According to the report, less than half (40 percent) of C-level executives and data scientists are very confident in their organization’s data quality, with the majority (94 percent) recognizing the impact poor data quality has on business outcomes.

Two key disadvantages are lost revenue (42 percent) and bad decision-making (39 percent).

"The lack of faith in data quality management was surprising, in spite of the clear need for it. Business users do not have a clear sense of the breadth and depth of the data quality problem in spite of the fact that they are continuously exposed to the effect of bad data," Gary Oliver, CEO of Blazent, told eWEEK. "Also, I was somewhat surprised at the lack of alignment between line of business and IT groups, considering they’re two eggs in the same basket."

Oliver said given the amount of data coming in from too many directions, and given that the existing tool sets and IT infrastructure mechanisms are clearly overwhelmed, the results are easy to understand, if a bit surprising.

"There needs to be a more systematic and proactive alignment between line of business and IT management in support of quality data--and therefore information--in order to make effective business decisions," he said. "The challenge for data migration is that migrating anything to the cloud is a complex job that needs to be done while the business continues to run at increasingly faster speeds. Not unlike changing the tires on a moving car, except this car has billions of wheels and is moving so fast you can’t see it."

When asked about root causes for poor data quality, nearly half (47 percent) cited data migration as a leading cause.

In large enterprises, more often than not, IT still bears the burden of keeping data clean (79 percent) despite the introduction of data scientists (26 percent).

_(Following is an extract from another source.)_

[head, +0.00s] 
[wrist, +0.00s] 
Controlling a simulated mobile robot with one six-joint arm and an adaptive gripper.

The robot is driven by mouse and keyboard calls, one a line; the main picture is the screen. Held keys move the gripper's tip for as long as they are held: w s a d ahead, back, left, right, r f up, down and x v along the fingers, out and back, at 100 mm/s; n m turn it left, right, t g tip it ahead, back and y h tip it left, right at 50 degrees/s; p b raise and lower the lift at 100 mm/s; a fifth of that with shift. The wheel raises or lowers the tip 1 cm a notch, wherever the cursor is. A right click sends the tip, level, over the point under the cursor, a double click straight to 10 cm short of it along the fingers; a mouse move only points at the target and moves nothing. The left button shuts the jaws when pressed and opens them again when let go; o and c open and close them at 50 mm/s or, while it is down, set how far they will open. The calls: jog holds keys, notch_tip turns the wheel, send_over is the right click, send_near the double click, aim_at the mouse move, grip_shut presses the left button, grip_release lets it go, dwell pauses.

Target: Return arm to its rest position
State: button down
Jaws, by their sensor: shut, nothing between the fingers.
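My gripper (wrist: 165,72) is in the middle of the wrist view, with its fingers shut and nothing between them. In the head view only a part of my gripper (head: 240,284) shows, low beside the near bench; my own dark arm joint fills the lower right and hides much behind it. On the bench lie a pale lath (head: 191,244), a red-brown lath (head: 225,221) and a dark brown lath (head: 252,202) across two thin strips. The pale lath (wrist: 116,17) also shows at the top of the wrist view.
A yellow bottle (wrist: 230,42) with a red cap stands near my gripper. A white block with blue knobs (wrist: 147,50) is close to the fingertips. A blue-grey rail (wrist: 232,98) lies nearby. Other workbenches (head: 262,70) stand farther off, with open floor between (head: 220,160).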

"The consumerization of IT has, for better or worse, opened up a Pandora’s Box of data input and workflow interaction," Oliver said. "Social media is now closely coupled with transactional retail so there is an inconsistent deluge of data coming in from a vast array of sources, and the operating structure of most IT departments is not set up to handle this kind of data. Social media is moving faster than IT’s ability to infrastructure for it, and as long as the two are operating in the same ecosystem there’s going to be a challenge."